Every single one of the assumptions on which the PE proposals are made can be shredded. Housing is affordable. The cost of bricks and mortar is no more than the price of building materials and the builders’ wages. It is price of the housing land that is pushing up the price.

PE advocate building more housing and enabling young people to get on the housing ladder. But estimates of vacant housing range from 700,000 upwards. This indicates a market that is not functioning. Building houses in itself is useless. They have to be in the right place, with supporting infrastructure so that people can get to work, have their sewage treated, send their children to school, get out into the countryside for recreation, get into town for entertainment, etc. Land values in places that have the most advantages, and where people really want to live, are inevitably going to be high, no matter how many are built. Or is the idea that the houses are going to be put up far from work and urban amenities and the occupants left to fester.

The very concept that there should be a “housing ladder” needs to be debunked. Housing is for people to live in and that is the end of the matter. The fact that there is a housing ladder is itself an indication that there is something very wrong with the land market as it currently operates.

Policy Exchange may well be not quite what it seems. With expensive offices within a stone’s throw of the Houses of Parliament, who is paying for their show? It states of itself that “Support for the wider use of market forces and the promotion of individual responsibility are ideas traditionally associated with the centre right. But we are interested in how these tools could be used to achieve progressive ends – to give new opportunities to groups that don’t have them today. For example, our work on the pupil premium looks at how education funding can be reformed to help the most disadvantaged pupils.

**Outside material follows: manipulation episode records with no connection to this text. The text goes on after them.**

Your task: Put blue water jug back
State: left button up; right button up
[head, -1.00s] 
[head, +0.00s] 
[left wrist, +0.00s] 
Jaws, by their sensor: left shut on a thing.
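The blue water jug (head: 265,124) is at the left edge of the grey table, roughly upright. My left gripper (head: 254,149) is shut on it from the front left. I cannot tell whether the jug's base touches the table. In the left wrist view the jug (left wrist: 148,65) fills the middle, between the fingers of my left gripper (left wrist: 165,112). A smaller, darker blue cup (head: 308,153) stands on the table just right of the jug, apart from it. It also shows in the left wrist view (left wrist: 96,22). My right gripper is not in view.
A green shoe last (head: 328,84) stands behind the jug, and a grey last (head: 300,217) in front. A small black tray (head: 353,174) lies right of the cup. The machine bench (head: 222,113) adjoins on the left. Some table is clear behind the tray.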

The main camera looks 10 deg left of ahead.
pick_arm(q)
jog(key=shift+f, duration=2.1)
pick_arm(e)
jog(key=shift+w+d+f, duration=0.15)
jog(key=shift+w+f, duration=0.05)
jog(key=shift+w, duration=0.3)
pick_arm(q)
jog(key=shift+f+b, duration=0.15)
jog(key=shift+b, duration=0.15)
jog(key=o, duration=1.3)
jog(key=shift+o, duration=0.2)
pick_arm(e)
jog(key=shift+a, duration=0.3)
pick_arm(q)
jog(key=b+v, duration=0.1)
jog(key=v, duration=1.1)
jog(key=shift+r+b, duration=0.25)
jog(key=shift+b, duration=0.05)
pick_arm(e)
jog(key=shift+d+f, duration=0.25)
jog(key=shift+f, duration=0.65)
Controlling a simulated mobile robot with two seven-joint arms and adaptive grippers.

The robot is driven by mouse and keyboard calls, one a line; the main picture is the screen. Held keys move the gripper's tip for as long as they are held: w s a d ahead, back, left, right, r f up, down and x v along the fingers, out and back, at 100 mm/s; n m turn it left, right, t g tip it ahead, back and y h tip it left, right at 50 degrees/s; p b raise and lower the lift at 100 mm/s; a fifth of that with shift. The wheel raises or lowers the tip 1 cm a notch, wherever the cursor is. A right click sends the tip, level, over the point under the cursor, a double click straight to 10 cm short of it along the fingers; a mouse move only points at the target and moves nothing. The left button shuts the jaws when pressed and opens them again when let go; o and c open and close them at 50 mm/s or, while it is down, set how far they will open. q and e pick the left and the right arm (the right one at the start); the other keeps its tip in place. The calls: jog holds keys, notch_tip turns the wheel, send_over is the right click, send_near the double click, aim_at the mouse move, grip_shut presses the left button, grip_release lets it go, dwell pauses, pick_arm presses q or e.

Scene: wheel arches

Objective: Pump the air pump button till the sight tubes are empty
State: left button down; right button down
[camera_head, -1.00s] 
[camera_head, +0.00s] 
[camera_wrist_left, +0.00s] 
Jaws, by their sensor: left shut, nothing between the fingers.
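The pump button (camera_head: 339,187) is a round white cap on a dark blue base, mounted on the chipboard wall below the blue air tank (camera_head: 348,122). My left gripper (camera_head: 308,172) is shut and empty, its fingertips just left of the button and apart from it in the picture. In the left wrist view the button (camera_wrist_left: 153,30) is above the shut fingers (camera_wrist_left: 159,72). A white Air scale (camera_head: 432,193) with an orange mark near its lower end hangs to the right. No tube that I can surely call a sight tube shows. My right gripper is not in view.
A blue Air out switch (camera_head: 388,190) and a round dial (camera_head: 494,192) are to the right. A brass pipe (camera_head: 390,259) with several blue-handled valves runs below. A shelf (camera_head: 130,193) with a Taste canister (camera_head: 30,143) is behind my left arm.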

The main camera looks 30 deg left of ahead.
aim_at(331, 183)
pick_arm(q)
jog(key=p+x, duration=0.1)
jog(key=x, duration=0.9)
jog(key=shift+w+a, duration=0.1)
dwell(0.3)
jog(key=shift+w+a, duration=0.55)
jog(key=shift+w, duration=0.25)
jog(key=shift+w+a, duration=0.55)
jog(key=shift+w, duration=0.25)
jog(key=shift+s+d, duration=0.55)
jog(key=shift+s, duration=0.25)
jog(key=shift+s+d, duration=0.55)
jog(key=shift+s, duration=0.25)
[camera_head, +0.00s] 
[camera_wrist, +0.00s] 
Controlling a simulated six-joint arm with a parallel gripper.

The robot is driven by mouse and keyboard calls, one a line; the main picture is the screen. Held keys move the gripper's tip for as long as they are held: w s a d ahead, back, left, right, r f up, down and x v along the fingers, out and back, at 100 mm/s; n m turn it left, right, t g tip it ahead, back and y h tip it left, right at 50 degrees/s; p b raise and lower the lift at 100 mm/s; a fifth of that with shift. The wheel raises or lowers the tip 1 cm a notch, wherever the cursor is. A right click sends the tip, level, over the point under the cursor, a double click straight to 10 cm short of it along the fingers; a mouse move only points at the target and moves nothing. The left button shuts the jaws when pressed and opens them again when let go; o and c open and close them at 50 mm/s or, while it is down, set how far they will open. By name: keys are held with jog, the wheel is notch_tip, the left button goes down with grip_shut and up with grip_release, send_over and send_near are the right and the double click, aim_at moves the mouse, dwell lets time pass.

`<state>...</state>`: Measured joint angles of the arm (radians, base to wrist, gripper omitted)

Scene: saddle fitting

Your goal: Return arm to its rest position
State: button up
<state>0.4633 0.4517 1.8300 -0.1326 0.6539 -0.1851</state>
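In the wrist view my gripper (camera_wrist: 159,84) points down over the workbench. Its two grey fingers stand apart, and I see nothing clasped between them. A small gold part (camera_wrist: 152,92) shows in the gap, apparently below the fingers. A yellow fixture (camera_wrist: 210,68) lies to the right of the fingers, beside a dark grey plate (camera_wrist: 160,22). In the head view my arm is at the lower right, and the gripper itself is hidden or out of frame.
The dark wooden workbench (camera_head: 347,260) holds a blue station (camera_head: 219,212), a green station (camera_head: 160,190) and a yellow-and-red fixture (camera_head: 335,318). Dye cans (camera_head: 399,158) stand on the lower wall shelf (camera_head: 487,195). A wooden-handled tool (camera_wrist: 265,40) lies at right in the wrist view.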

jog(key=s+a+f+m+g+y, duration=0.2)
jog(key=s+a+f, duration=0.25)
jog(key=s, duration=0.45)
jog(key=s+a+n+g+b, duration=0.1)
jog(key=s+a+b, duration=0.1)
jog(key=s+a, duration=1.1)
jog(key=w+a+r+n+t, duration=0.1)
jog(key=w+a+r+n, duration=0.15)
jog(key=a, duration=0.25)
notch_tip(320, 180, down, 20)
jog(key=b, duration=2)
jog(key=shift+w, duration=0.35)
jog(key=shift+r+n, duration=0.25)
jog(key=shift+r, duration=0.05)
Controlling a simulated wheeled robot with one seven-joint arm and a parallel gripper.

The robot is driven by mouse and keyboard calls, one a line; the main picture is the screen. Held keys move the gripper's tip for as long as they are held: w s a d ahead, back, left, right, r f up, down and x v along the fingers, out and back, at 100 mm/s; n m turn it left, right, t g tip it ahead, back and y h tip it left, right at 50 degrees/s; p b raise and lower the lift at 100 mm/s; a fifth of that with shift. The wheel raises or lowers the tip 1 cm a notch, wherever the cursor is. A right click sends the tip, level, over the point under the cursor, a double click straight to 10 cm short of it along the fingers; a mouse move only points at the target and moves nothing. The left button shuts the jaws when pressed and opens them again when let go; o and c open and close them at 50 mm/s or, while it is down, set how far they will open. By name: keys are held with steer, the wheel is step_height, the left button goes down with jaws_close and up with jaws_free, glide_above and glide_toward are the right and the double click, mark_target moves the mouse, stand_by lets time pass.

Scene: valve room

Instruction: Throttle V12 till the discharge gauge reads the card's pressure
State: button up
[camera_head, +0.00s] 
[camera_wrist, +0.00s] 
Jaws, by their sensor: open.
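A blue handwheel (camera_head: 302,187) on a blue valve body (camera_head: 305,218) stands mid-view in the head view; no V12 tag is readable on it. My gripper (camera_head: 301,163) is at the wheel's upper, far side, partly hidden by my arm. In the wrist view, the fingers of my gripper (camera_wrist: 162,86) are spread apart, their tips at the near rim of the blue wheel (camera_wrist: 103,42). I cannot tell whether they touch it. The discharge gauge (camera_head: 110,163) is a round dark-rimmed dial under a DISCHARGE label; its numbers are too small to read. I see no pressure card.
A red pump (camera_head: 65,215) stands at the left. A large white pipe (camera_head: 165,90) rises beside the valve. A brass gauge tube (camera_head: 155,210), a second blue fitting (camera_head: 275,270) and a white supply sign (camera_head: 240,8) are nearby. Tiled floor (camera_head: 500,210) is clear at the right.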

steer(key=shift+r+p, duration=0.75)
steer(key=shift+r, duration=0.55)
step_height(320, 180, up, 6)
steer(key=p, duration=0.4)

This sounds like a disinfected version of the kind of statements that emanate from followers of Benson, Rothbard & Co. In other words, the basis of their agenda is Anarcho-Capitalist. This should be no surprise, since it is one of the few contemporary bodies of political theory with a semblance of coherence, and it also happens to suit powerful entrenched interests. It is making the running at the moment. Right wing think tanks such as PE are springing up and driving the A-C agenda with plausible sets of proposals that do not stand scrutiny. Expect any one of the UK political parties to pick up their ideas, fiddle about with them and present them as their own.